Collect all lines from the records below that include the word "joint".

* begin INPUT *

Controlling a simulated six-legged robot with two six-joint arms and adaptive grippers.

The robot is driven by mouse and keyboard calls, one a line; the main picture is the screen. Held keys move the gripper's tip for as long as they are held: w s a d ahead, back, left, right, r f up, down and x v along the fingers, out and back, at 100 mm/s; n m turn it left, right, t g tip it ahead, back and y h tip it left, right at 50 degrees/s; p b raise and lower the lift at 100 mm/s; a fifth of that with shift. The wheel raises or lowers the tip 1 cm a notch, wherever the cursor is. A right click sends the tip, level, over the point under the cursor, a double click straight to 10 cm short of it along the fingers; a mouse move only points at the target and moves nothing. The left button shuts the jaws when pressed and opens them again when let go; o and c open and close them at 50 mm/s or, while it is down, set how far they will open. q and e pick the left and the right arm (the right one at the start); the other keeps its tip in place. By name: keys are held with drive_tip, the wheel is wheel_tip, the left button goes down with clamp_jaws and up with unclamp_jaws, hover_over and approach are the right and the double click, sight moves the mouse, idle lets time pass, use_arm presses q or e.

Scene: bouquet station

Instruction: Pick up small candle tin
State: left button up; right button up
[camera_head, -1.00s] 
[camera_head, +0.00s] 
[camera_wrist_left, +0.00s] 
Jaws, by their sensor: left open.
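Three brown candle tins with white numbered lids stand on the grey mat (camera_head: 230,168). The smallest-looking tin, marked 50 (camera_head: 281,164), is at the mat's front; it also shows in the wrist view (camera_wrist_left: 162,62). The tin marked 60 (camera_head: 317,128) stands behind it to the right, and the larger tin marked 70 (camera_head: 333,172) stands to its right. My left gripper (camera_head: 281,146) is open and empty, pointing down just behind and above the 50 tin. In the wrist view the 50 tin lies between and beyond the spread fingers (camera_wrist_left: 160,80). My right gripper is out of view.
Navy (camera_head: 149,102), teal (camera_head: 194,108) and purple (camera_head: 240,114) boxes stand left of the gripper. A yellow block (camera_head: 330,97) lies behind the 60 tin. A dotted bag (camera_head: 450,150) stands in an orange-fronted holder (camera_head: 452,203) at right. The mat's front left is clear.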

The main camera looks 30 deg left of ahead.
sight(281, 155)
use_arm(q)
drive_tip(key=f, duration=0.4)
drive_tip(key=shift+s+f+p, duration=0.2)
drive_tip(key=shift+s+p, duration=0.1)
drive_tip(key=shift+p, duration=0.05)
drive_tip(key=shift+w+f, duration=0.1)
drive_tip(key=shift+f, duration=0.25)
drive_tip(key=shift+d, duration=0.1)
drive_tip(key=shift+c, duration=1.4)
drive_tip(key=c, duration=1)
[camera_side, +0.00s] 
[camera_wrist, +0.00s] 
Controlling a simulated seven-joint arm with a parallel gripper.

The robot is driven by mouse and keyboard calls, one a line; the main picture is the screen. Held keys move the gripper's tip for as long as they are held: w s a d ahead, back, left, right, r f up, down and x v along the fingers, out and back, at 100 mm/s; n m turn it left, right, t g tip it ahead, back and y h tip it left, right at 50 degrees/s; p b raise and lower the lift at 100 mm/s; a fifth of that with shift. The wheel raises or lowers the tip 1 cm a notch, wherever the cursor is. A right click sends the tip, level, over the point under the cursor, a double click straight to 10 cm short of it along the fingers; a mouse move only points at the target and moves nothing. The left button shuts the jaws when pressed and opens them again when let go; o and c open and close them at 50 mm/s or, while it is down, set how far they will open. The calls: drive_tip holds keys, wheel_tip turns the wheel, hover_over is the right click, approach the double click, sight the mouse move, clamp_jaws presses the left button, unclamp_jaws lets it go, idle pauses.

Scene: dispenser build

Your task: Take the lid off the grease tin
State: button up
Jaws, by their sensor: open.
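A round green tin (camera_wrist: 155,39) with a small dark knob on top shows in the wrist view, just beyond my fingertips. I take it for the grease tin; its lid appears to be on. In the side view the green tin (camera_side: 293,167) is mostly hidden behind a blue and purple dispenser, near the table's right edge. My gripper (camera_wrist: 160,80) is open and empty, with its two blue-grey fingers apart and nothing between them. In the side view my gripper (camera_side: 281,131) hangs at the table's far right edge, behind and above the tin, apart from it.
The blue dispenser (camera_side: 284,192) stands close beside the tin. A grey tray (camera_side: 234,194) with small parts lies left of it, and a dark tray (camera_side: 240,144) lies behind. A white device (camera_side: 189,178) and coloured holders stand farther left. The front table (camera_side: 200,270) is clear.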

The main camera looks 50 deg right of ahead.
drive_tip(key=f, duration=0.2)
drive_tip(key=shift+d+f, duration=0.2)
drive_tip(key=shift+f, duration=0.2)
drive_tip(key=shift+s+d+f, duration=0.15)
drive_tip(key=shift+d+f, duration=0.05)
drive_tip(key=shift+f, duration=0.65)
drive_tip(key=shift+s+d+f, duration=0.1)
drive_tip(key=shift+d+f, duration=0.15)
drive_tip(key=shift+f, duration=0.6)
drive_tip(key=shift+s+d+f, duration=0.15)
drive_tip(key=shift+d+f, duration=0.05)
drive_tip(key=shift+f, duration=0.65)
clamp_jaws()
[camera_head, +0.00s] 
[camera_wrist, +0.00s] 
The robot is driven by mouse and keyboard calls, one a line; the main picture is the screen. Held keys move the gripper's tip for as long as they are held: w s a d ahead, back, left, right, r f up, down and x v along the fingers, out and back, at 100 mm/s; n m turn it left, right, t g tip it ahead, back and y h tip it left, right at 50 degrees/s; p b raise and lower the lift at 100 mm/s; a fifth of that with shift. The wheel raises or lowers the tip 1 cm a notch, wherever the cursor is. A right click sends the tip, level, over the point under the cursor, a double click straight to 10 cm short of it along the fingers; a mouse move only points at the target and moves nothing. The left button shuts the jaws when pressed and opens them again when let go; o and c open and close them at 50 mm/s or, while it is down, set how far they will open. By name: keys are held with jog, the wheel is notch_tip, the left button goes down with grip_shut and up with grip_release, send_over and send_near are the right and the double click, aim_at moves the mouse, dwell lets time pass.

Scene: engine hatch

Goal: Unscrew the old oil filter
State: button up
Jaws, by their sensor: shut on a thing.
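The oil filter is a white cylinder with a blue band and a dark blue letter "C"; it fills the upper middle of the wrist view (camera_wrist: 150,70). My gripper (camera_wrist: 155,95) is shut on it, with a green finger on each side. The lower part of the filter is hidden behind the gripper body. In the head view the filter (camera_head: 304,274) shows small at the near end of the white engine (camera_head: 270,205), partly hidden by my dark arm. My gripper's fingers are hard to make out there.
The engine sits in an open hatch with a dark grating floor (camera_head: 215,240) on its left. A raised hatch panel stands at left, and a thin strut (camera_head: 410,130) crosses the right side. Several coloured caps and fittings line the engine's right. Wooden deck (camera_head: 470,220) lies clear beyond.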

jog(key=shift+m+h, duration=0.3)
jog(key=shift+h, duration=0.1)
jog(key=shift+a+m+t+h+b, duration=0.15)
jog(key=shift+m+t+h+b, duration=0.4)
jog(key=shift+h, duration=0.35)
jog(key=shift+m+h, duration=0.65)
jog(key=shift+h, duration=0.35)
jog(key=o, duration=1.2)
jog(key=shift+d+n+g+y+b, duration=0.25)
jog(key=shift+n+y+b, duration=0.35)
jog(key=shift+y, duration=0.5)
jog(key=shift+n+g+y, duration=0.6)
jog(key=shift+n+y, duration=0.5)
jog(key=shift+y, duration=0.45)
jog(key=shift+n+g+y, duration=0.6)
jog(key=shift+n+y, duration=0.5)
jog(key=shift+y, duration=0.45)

* end INPUT *

◆ REPLY
Controlling a simulated six-legged robot with two six-joint arms and adaptive grippers.
Controlling a simulated seven-joint arm with a parallel gripper.

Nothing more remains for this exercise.